Temperature is the only factor that alters the value of $K$ . Catalysts speed up the attainment of equilibrium but do not change its position or $K$ . Ionic equilibrium deals with acid-base reactions, pH calculations ( $pH = -log[H^+]$ ), buffer solutions (resisting pH change), and solubility product ( $K_{sp}$ ) for sparingly soluble salts.

Understanding these principles is crucial for predicting reaction outcomes and manipulating chemical systems.

Important Differences

vs Homogeneous vs. Heterogeneous Equilibrium

Aspect	This Topic	Homogeneous vs. Heterogeneous Equilibrium
Definition	All reactants and products are present in the same physical phase (e.g., all gases, all liquids).	Reactants and products are present in two or more different physical phases (e.g., solid and gas, liquid and gas).
Example	$N_2(g) + 3H_2(g) \rightleftharpoons 2NH_3(g)$ (all gases)	$CaCO_3(s) \rightleftharpoons CaO(s) + CO_2(g)$ (solid and gas)
Equilibrium Constant Expression	All species (reactants and products) are included in the $K_c$ or $K_p$ expression.	Pure solids and pure liquids are excluded from the $K_c$ or $K_p$ expression because their concentrations/activities are considered constant.
Complexity	Generally simpler to analyze as all components are uniformly distributed.	Can be more complex due to surface area effects and phase boundaries.

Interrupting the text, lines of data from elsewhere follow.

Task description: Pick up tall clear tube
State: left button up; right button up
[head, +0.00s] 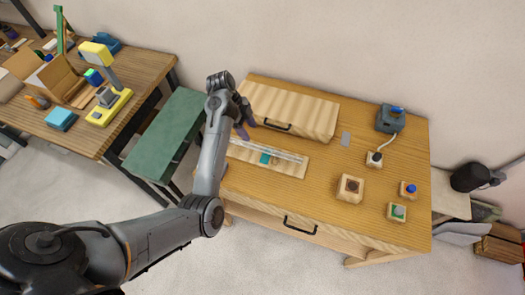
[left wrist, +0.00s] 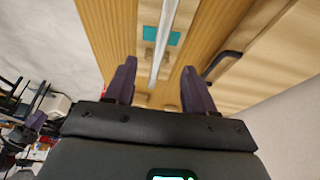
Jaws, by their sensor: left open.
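The tall clear tube (head: 284,153) lies lengthwise along a pale wooden board (head: 291,170) on the table, with a teal patch (head: 265,158) by its middle. In the left wrist view the tube (left wrist: 163,40) runs up the picture between the finger lines, beside the teal patch (left wrist: 174,38). My left gripper (head: 243,127) is open, near the tube's left end; its purple fingers (left wrist: 158,68) show empty in the wrist view. The gap between fingers and tube is hard to judge. The near end of the tube is partly hidden. My right gripper is not in view.
A wooden case (head: 295,107) with a dark handle stands just behind the board. Small button blocks (head: 350,188) and a grey box (head: 390,119) with a cable are on the table's right.

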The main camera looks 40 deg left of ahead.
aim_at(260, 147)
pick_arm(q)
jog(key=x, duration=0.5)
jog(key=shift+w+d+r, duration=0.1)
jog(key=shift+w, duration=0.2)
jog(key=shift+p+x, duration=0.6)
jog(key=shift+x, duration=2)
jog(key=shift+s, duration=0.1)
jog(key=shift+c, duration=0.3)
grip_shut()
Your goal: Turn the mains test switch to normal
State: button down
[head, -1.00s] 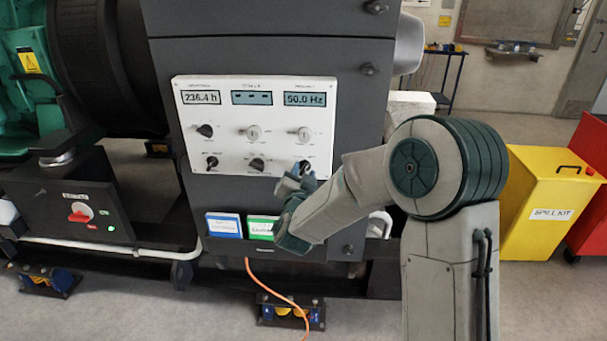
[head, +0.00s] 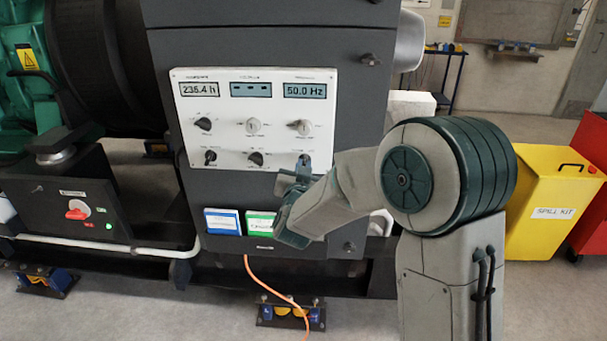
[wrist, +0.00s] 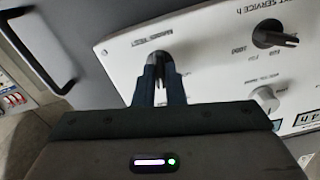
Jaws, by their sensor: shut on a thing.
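The white control panel (head: 252,140) on the dark cabinet has two rows of rotary switches below its displays. The lower right switch (head: 304,158) is partly hidden by my gripper (head: 303,170). In the wrist view, my gripper's two fingers (wrist: 160,85) are shut on this black switch knob (wrist: 158,58). Small print beside the knob is too blurred to read surely as the mains test label.
Another black knob (wrist: 272,38) and a pale knob (wrist: 264,98) sit nearby on the panel. An orange cable (head: 275,292) hangs below. A yellow spill kit bin (head: 545,205) stands at the right.

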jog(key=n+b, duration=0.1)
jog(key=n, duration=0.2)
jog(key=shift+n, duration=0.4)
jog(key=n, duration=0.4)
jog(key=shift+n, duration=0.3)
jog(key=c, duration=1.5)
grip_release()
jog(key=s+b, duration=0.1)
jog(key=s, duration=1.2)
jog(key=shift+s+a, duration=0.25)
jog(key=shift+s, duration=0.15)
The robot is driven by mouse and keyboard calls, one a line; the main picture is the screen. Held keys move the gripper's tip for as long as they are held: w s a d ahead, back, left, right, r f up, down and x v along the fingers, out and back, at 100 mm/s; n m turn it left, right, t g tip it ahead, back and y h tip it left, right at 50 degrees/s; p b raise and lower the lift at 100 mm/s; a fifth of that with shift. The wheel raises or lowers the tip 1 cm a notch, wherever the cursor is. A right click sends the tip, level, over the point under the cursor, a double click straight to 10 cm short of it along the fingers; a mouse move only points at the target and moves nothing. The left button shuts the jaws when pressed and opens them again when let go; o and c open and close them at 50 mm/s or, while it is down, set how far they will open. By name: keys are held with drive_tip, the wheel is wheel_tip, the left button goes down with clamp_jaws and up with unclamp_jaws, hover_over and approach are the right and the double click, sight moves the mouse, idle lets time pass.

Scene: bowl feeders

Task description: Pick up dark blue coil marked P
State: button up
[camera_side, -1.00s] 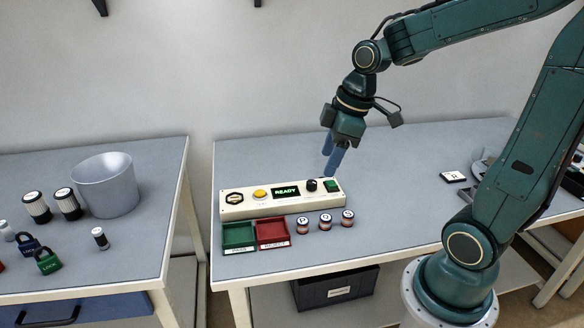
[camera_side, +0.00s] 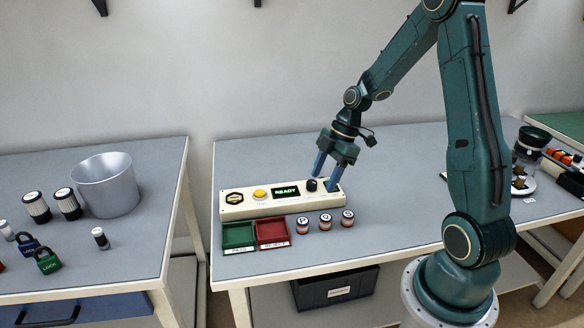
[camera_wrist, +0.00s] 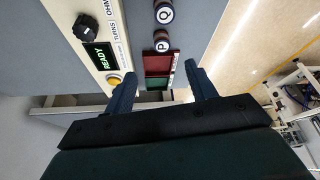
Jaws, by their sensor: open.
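The coil marked P (camera_side: 303,226) stands on the table, leftmost in a short row of three, in front of the tester panel. It has a white top with the letter and a dark and copper-coloured side. In the wrist view it (camera_wrist: 162,43) lies ahead of my fingers, below the coil marked Q (camera_wrist: 164,13). The coil marked Q (camera_side: 325,222) stands to its right in the side view. My gripper (camera_side: 325,179) is open and empty, fingers pointing down over the right part of the panel, apart from the coils. It also shows in the wrist view (camera_wrist: 160,83).
The cream tester panel (camera_side: 262,206) shows READY and has a black knob. A green tray (camera_side: 238,247) and a red tray (camera_side: 272,244) sit left of the coils. A third coil (camera_side: 347,218) stands right of Q. The table right of the coils is clear.

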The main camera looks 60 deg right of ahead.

The fundamental distinction between homogeneous and heterogeneous equilibrium lies in the phase uniformity of the reacting species. In homogeneous systems, all components exist in a single phase, simplifying the equilibrium constant expression to include all species. Conversely, heterogeneous systems involve multiple phases, necessitating the exclusion of pure solids and liquids from the equilibrium constant expression, as their concentrations remain effectively constant. This difference impacts how equilibrium is quantified and how Le Chatelier's principle is applied, particularly concerning the effect of surface area or the amount of solid/liquid present.